Dalam buku Shalah Ad Din Al Ayyubi; Bathal Hiththin wa Muharrir Al Quds Min Ash Shalibiyyin karya Dr. Abdullah Nashih ‘Ulwan yang diterjemahkan ke dalam buku Sultan Shalahuddin Al Ayyubi Penakluk Jerusalem, disebutkan ada lima rahasia dan sebab-sebab kemenangan atas pasukan salib. Lima poin ini sebetulnya dapat pula kita tarik ke masa sekarang mengingat posisi kaum Muslim saat ini banyak yang mengalami penindasan dan penyiksaan di berbagai negeri. Kelima poin ini dapat diterapkan untuk sedikit demi sedikit mengangkat kekalahan kaum Muslim menuju kemenangan yang hakiki. Rahasia pertama adalah bertaqwa kepada Allah dan menghindari kemaksiatan. Ini selaras dengan resolusi moral yang dilakukan al Ghazali dengan jihadun nafs-nya. Maka tatkala nafsu diri sendiri telah mampu ditundukkan, akan lebih mudah menundukkan lawan yang terlihat karena lawan terberat seorang Muslim adalah diri sendiri (hawa nafsu). Saat hawa nafsu telah terkendali, kesempatan untuk menghindari kemaksiatan lebih besar sehingga akan membawa kepada ketaqwaan. Umar bin Khaththab saat memerintahkan Sa’ad bin Abi Waqqash untuk menakhlukkan Persia, beliau menulis surat demikian.

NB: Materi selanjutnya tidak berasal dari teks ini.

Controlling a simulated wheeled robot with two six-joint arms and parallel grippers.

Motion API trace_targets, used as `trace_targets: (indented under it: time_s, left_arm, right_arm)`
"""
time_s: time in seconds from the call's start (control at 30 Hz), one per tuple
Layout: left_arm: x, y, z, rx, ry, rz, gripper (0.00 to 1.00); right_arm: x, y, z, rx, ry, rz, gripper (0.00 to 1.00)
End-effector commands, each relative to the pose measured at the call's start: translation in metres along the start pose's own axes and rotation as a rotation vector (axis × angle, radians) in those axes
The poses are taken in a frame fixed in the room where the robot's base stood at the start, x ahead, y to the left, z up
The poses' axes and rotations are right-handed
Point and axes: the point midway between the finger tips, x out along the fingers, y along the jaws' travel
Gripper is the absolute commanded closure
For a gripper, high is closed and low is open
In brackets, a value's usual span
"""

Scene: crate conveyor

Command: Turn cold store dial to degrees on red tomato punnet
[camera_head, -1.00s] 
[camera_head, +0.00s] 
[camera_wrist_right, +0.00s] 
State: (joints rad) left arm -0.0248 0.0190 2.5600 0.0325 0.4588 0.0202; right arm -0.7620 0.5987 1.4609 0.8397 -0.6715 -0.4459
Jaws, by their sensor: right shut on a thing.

“Amma ba’du. Saya perintahkan kamu dan orang-orang yang bersamamu agar bertaqwa kepada Allah dalam segala kondisi. Sebab, bertaqwa kepada Allah adalah persiapan paling baik untuk menghadapi musuh dan muslihat paling kuat dalam peperangan. Saya perintahkan kamu dan orang-orang yang bersamamu untuk menghindari kemaksiata. Sebab, kemaksiatan pasukan adalah lebih menakutkan daripada musuh mereka. Sesungguhnya kaum Muslim meraih kemenangan karena kemaksiatan musuh mereka kepada Allah. kalau bukan karena itu, kaum Muslim tidak mempunyai kekuatan untuk mengalahkan mereka. Jumlah kita tidak sebanding dengan jumlah mereka. Persiapan kita juga tidak sebanding dengan persiapan mereka. Apabila kita sama-sama melakukan kemaksiatan, mereka akan mengalahkan kita dengan kekuatan mereka. Jika demikian, kita kalahkan mereka dengan perbuatan baik kita; bukan dengan kekuatan kita.”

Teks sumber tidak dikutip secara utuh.